La régénération naturelle est délicate, car de nombreuses contraintes pèsent sur la disponibilité des semences, l’installation et la survie des plantules : prédation sur l’arbre et surtout au sol où petits rongeurs et fourmis peuvent consommer 70 à 95 % des graines, compétition avec la végétation au sol, litière épaisse qui gêne la germination, lumière disponible[12].
En régénération artificielle les plants doivent être âgés de 1 an en conteneur, la densité de plantation conseillée est de 1 000 plants à l'hectare (environ 3 m × 3 m). Le mode de plantation est en plein découvert sur terrain propre. La reprise est bonne et la croissance s'accélère après 3-5 ans.
Les interventions sylvicoles dans les peuplements traités en futaie régulière sont raisonnées en fonction de la fertilité des stations forestières (exposition, microclimat, profondeur du sol…). Elles consistent en des opérations de dépressage (réduction de la densité dans les peuplements jeunes non commercialisables) quand le peuplement a entre 2,5 et 3 m, d’élagage dès que le diamètre à 1,30 m du sol dépasse les 10 à 12 cm et d'éclaircies fortes ainsi que des rotations de 10 à 15 ans, avec un prélèvement de l'ordre de 30 à 40 m3 par hectare.

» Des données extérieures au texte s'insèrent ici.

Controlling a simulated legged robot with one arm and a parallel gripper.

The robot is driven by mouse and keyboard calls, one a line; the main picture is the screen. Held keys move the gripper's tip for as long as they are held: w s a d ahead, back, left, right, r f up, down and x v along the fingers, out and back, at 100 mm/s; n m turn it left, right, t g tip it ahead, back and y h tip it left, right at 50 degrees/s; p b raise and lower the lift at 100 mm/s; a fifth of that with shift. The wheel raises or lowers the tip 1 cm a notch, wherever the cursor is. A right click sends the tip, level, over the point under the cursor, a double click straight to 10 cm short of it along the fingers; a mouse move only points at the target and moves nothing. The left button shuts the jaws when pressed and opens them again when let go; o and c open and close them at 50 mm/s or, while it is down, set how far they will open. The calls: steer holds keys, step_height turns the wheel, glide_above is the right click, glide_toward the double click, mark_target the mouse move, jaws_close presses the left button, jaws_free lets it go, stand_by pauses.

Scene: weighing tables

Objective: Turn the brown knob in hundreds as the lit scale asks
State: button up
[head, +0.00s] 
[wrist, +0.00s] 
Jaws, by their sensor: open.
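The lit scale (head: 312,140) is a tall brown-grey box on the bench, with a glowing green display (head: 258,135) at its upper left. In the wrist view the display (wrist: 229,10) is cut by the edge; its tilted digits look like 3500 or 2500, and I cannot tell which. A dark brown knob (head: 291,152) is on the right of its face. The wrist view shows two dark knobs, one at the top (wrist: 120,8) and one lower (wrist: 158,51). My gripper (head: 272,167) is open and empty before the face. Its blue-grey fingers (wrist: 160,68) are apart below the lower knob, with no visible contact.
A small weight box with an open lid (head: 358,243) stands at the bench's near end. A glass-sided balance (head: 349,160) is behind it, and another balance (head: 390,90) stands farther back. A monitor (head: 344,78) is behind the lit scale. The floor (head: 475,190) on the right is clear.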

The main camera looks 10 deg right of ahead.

Plusieurs études ont montré que la croissance du pin d’Alep s’est accélérée depuis le début du XXe siècle (+ 40 % sur la hauteur moyenne et + 30 à 50 % en diamètre à 70 ans). Cette amélioration de la productivité est du même ordre de grandeur que celle observée durant la même période pour la majorité des espèces forestières dans toute l’Europe[8],[19]. "Parmi les causes probables, on peut citer l'augmentation de CO2, l'allongement de la saison de végétation, mais aussi une amélioration progressive du sol après la surexploitation des siècles passés". Cependant, à partir de 1998, les chercheurs d’INRAE ont montré une tendance inverse, avec une baisse sensible de la croissance observée sur le pin d’Alep en France. Avec l'accroissement rapide des températures depuis 1998, la série de sécheresses qu’a connue la région méditerranéenne française entre 2003 et 2007, puis celles de 2016-2017, les chercheurs ont notamment observé une diminution du taux de ramification couplée à un déficit d’aiguilles, une faible fructification et des mortalités accrues. Les effets différés des accidents climatiques répétés notamment sur la surface foliaire auraient durablement affecté la productivité du pin d’Alep, qui en 2018 n’a toujours pas retrouvé des niveaux normaux de croissance[20].